If the scheme is a success, it could be extended to other areas of the arts. Mick Jagger and Keith Richards were famously locked in a kitchen by Andrew Oldham and told they couldn't come out until they'd written a song, thus starting a fruitful writing partnership. This kind of setup might be more problematic - firstly because the noise made by different musicians would distract one another - but also because a special complex of nothing but kitchens would be costly to build, and there would be an increased risk of fire from musicians trying to cook.

-alx, Feb 19 2003

Prison volunteers http://www.halfbake...Prison_20volunteers
[-alx, Oct 04 2004, last modified Oct 05 2004]

Book torture http://www.halfbake...idea/Book_20torture
[-alx, Oct 04 2004, last modified Oct 05 2004]

The Diving Bell & The Butterfly http://endeavor.med...bauby1245-des-.html
Written while the author suffered from "locked-in" syndrome. [my face your, Oct 04 2004, last modified Oct 21 2004]

Office Hole http://www.halfbake.../idea/Office_20Hole
Yours is kind of a long term version of mine. [sild, Oct 04 2004, last modified Oct 05 2004]

I Capture The Castle http://en.wikipedia..._Capture_the_Castle
This book has the main character and her brother lock their father in a tower until he writes something - anything.
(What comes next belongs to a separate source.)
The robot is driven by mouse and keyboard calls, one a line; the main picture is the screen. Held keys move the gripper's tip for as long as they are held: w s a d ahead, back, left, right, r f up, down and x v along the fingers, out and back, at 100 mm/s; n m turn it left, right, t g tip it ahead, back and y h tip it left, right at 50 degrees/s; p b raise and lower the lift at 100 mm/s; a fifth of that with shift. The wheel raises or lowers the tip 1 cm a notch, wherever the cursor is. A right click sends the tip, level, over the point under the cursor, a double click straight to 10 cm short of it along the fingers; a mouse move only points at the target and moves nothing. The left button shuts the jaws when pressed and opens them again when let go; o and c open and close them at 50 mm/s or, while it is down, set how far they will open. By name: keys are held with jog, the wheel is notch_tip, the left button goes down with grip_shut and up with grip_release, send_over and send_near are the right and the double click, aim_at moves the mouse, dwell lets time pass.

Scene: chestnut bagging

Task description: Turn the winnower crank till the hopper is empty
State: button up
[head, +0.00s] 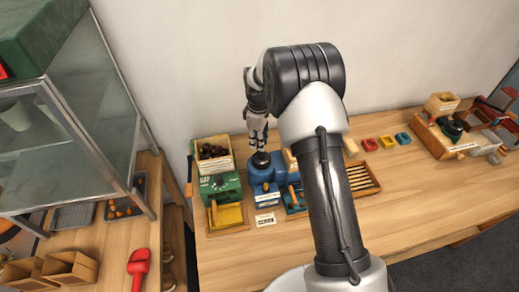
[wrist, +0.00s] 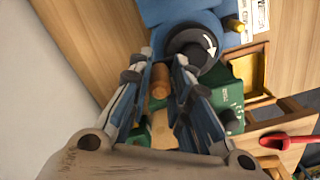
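A green machine (head: 222,186) stands at the left of the table, with a wooden hopper box (head: 228,163) holding dark brown chestnuts (head: 212,151) on top. Beside it is a blue machine (head: 266,178) with a black disc (head: 260,158). In the wrist view the disc (wrist: 193,46) bears a white curved arrow. My gripper (head: 258,145) points down just above the disc. In the wrist view my gripper's fingers (wrist: 165,57) are apart, with a round wooden knob (wrist: 160,80) showing between them. Contact with the knob is not clear. The green machine (wrist: 228,98) is partly hidden by the fingers.
A yellow tray (head: 228,215) lies in front of the green machine. A label card (head: 265,219) and a slotted wooden rack (head: 362,179) are nearby. Small coloured bins (head: 386,142) stand to the right. A glass cabinet (head: 75,120) stands left. The table's front right is clear.

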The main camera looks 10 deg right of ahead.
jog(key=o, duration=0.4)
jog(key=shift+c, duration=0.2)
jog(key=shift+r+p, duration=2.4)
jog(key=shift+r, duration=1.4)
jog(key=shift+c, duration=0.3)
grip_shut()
Wikipedia doesn't have an entry for the novel, but they do for the film. [froglet, Oct 10 2006]

[link]






       Who's going to put you in prison for assassinating Eminem?   

       A great deal of literature was written under the influence of mind altering drugs (allegedly). Given a choice, I know which program I'd opt for.
egbert, Feb 19 2003
  

       Well, you'd better make it a precondition of entrance to the literary prison that the prisoner-to-be has a reasonably strong structure/plot/characterisation already mapped out or all you'll end up with it a load of books about writers in prisons.
my face your, Feb 19 2003
  

       Oh, baked. Jeffrey Archer (can I say that on air?). Except for the literature part, of course.
egbert, Feb 19 2003
  

       Covered by the 'not-so-good, and downright nasty' part of the idea, methinks.
-alx, Feb 19 2003
  

       Like a brain cell?
whimsickle, Feb 19 2003
  

       As [Rods] sudgests (typo), many people would rather commit an exciting crime and go to prison for free rather than pay to go to the Literary Prison. On the other hand the selling point of the Literary Prison might be that you'd be less likely to get raped in the showers. Unless [-alx] is saying that it's precisely that kind of hardship which inspires great literary works...
hippo, Feb 19 2003
  

       There is a Boris Karloff movie, the name of which escapes me, with this theme.
ato_de, Feb 19 2003
  

       It's my understanding that Jagger / Richards' first composition was the Stones' "Tell Me." Based on the quality of that song, I question the foundation of the idea.
snarfyguy, Feb 19 2003
  

       /Covered by the 'not-so-good, and downright nasty' part of the idea, methinks./   

       Yes, hence the "literature" qualifier.   

       I hate it when I have to explain to everyone how clever I am. It's so not in my nature (flicks hair).
egbert, Feb 19 2003
  

       If there were merit to this idea, the current denizens of our penitentiaries would be churning out best-sellers quite regularly. To my knowledge this does not happen.
waugsqueke, Feb 19 2003
  

       Then again, there was at least the example of Alexander Solzhenitsyn, who was awarded a Nobel prize for his efforts.
jurist, Feb 19 2003
  

       Hmmmm, freshly prepared meals, room service, free office supplies, wood for the fireplace, perhaps a garden and a view of a pasture with ponies in it. Great conversation over wine with the fellow "prisoners", perhaps some guest lectures and unlimited access to the purely intellectual CBC radio programs ... so far I'm liking it!
ionsfromzion, Oct 10 2006
  

       Anyone read Chuck Palahniuk's "Haunted"?
It's basically this premise, but with a generous (if predictable, and now, rather tired) helping of 'shock-lit' to help it along.
zen_tom, Oct 10 2006
  

       When I first saw this, I had the vague idea of being either imprisoned as either a punnishment or reward with books or 'literature' either really really dreadful (Hello! Magazine, etc), or really good (Paradise Lost, Don Quixote, etc) for a set period of time.